Repeat the records verbatim and leave the pictures out of your copy.

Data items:

------------------------------------------------------------------------

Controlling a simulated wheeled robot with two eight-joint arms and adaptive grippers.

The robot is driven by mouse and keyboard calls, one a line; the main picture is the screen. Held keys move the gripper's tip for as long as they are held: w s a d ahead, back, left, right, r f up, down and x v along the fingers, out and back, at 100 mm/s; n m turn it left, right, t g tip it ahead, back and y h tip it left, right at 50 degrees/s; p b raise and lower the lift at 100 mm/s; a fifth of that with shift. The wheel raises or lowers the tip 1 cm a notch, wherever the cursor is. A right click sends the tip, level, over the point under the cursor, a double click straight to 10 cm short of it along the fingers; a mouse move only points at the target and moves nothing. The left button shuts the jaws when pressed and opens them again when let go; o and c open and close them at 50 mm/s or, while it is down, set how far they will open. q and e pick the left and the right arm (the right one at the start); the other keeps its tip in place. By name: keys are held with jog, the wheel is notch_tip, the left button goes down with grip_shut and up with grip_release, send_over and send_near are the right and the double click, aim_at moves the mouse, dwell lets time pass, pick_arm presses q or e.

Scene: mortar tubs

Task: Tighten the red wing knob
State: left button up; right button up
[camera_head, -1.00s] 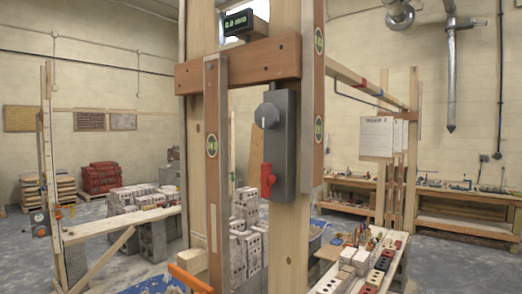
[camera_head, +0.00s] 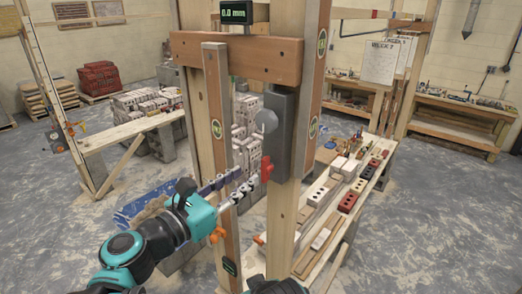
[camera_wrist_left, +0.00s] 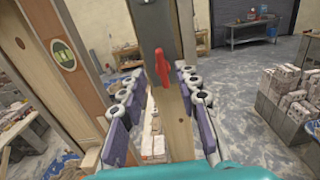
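The red wing knob (camera_head: 266,168) sits at the lower end of a dark grey box (camera_head: 283,140) on a wooden post. Its wings stand roughly upright, and it also shows in the left wrist view (camera_wrist_left: 163,68). My left gripper (camera_head: 240,184) reaches up from the lower left, its tips close to the knob. In the left wrist view my left gripper (camera_wrist_left: 162,75) is open, with one finger on each side of the knob and gaps to both. I cannot tell if the tips reach its depth. My right gripper is not in view.
A round grey dial (camera_head: 266,121) sits on the box above the knob. A display (camera_head: 236,13) reads 0.0 mm. Wooden planks (camera_head: 220,150) stand close to my left gripper. A bench (camera_head: 336,215) with bricks and tools is at the right; open floor lies beyond it.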

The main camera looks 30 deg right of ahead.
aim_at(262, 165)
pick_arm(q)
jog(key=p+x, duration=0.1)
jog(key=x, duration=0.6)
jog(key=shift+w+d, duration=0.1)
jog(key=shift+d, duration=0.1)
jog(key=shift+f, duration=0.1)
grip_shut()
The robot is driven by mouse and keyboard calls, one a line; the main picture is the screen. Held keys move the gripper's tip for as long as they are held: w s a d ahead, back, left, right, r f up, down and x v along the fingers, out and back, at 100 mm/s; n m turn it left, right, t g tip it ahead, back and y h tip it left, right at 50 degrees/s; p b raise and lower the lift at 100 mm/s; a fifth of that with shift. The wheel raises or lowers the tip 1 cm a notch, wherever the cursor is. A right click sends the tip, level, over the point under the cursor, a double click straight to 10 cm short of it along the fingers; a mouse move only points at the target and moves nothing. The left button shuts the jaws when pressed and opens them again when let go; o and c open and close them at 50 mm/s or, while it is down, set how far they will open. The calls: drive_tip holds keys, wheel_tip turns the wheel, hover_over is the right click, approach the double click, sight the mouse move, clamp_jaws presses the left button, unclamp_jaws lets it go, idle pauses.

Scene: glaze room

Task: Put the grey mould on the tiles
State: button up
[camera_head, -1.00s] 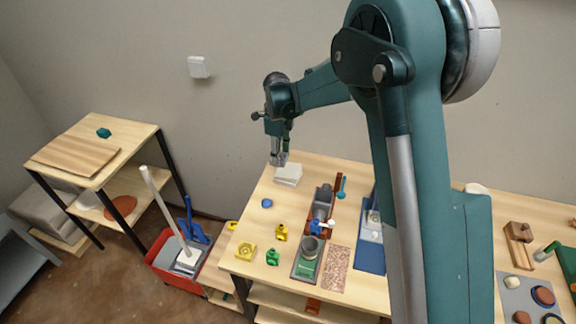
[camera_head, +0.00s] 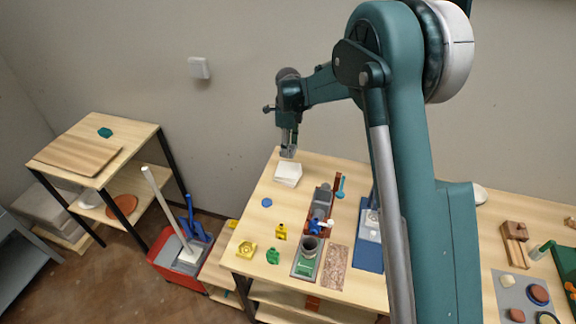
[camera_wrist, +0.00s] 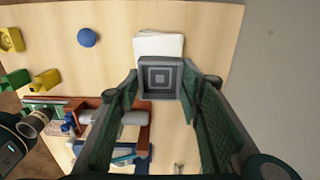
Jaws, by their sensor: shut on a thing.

------------------------------------------------------------------------

Written solution →
Controlling a simulated wheeled robot with two eight-joint arms and adaptive grippers.

The robot is driven by mouse and keyboard calls, one a line; the main picture is the screen. Held keys move the gripper's tip for as long as they are held: w s a d ahead, back, left, right, r f up, down and x v along the fingers, out and back, at 100 mm/s; n m turn it left, right, t g tip it ahead, back and y h tip it left, right at 50 degrees/s; p b raise and lower the lift at 100 mm/s; a fifth of that with shift. The wheel raises or lowers the tip 1 cm a notch, wherever the cursor is. A right click sends the tip, level, over the point under the cursor, a double click straight to 10 cm short of it along the fingers; a mouse move only points at the target and moves nothing. The left button shuts the jaws when pressed and opens them again when let go; o and c open and close them at 50 mm/s or, while it is down, set how far they will open. q and e pick the left and the right arm (the right one at the start); the other keeps its tip in place. By name: keys are held with jog, the wheel is notch_tip, the left button goes down with grip_shut and up with grip_release, send_over and send_near are the right and the double click, aim_at moves the mouse, dwell lets time pass, pick_arm presses q or e.

Scene: mortar tubs

Task: Tighten the red wing knob
State: left button up; right button up
[camera_head, -1.00s] 
[camera_head, +0.00s] 
[camera_wrist_left, +0.00s] 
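The red wing knob (camera_head: 266,168) sits at the lower end of a dark grey box (camera_head: 283,140) on a wooden post. Its wings stand roughly upright, and it also shows in the left wrist view (camera_wrist_left: 163,68). My left gripper (camera_head: 240,184) reaches up from the lower left, its tips close to the knob. In the left wrist view my left gripper (camera_wrist_left: 162,75) is open, with one finger on each side of the knob and gaps to both. I cannot tell if the tips reach its depth. My right gripper is not in view.
A round grey dial (camera_head: 266,121) sits on the box above the knob. A display (camera_head: 236,13) reads 0.0 mm. Wooden planks (camera_head: 220,150) stand close to my left gripper. A bench (camera_head: 336,215) with bricks and tools is at the right; open floor lies beyond it.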

The main camera looks 30 deg right of ahead.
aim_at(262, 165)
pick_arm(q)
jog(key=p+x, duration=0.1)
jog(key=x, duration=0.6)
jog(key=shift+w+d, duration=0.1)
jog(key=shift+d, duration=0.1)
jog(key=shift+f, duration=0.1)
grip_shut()
The robot is driven by mouse and keyboard calls, one a line; the main picture is the screen. Held keys move the gripper's tip for as long as they are held: w s a d ahead, back, left, right, r f up, down and x v along the fingers, out and back, at 100 mm/s; n m turn it left, right, t g tip it ahead, back and y h tip it left, right at 50 degrees/s; p b raise and lower the lift at 100 mm/s; a fifth of that with shift. The wheel raises or lowers the tip 1 cm a notch, wherever the cursor is. A right click sends the tip, level, over the point under the cursor, a double click straight to 10 cm short of it along the fingers; a mouse move only points at the target and moves nothing. The left button shuts the jaws when pressed and opens them again when let go; o and c open and close them at 50 mm/s or, while it is down, set how far they will open. The calls: drive_tip holds keys, wheel_tip turns the wheel, hover_over is the right click, approach the double click, sight the mouse move, clamp_jaws presses the left button, unclamp_jaws lets it go, idle pauses.

Scene: glaze room

Task: Put the grey mould on the tiles
State: button up
[camera_head, -1.00s] 
[camera_head, +0.00s] 
[camera_wrist, +0.00s] 
Jaws, by their sensor: shut on a thing.

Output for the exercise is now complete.